▶ [PROBLEM REQUIREMENTS]: Locate "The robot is" in the listing below, then output the line holding it and every line after it, exactly and with nothing else.

▶ [RECORDED INFORMATION]:
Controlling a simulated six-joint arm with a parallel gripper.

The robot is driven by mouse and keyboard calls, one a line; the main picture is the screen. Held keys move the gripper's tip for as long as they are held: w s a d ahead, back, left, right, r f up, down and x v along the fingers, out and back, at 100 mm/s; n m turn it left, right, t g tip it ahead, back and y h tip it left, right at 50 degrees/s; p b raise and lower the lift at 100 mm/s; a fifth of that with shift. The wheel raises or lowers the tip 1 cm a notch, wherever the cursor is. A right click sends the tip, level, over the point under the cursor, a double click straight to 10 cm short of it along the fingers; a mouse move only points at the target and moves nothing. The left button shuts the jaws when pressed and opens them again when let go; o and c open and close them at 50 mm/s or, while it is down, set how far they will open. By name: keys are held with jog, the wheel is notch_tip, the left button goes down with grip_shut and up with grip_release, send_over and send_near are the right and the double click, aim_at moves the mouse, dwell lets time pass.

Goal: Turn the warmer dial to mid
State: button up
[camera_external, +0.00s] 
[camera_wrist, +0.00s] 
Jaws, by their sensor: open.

▶ [SOLUTION]:
The robot is driven by mouse and keyboard calls, one a line; the main picture is the screen. Held keys move the gripper's tip for as long as they are held: w s a d ahead, back, left, right, r f up, down and x v along the fingers, out and back, at 100 mm/s; n m turn it left, right, t g tip it ahead, back and y h tip it left, right at 50 degrees/s; p b raise and lower the lift at 100 mm/s; a fifth of that with shift. The wheel raises or lowers the tip 1 cm a notch, wherever the cursor is. A right click sends the tip, level, over the point under the cursor, a double click straight to 10 cm short of it along the fingers; a mouse move only points at the target and moves nothing. The left button shuts the jaws when pressed and opens them again when let go; o and c open and close them at 50 mm/s or, while it is down, set how far they will open. By name: keys are held with jog, the wheel is notch_tip, the left button goes down with grip_shut and up with grip_release, send_over and send_near are the right and the double click, aim_at moves the mouse, dwell lets time pass.

Goal: Turn the warmer dial to mid
State: button up
[camera_external, +0.00s] 
[camera_wrist, +0.00s] 
Jaws, by their sensor: open.

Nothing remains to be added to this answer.